• _WHAT IS ASKED_:
Write out, exactly as they appear, only the lines running from the line with "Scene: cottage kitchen" to the final line of the listing; include both.

• _COLLECTED DATA_:
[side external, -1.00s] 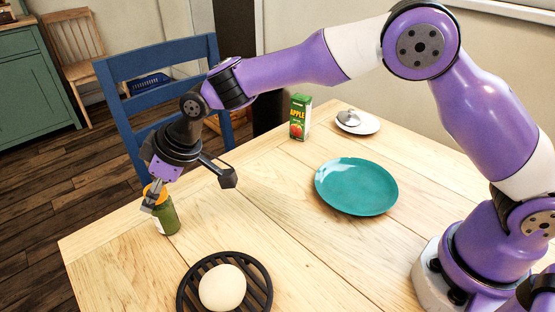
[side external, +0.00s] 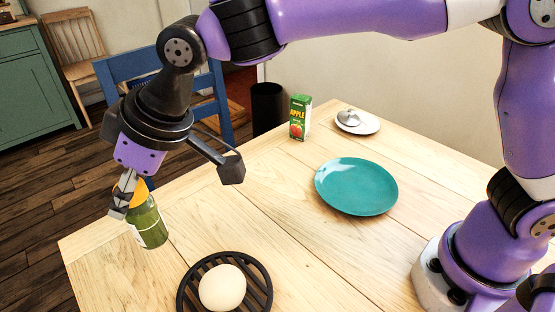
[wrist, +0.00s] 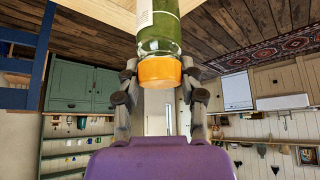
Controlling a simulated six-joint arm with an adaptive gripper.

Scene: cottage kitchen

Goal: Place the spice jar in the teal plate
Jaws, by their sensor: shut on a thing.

• _WRITTEN RESPONSE_:
Scene: cottage kitchen

Goal: Place the spice jar in the teal plate
Jaws, by their sensor: shut on a thing.

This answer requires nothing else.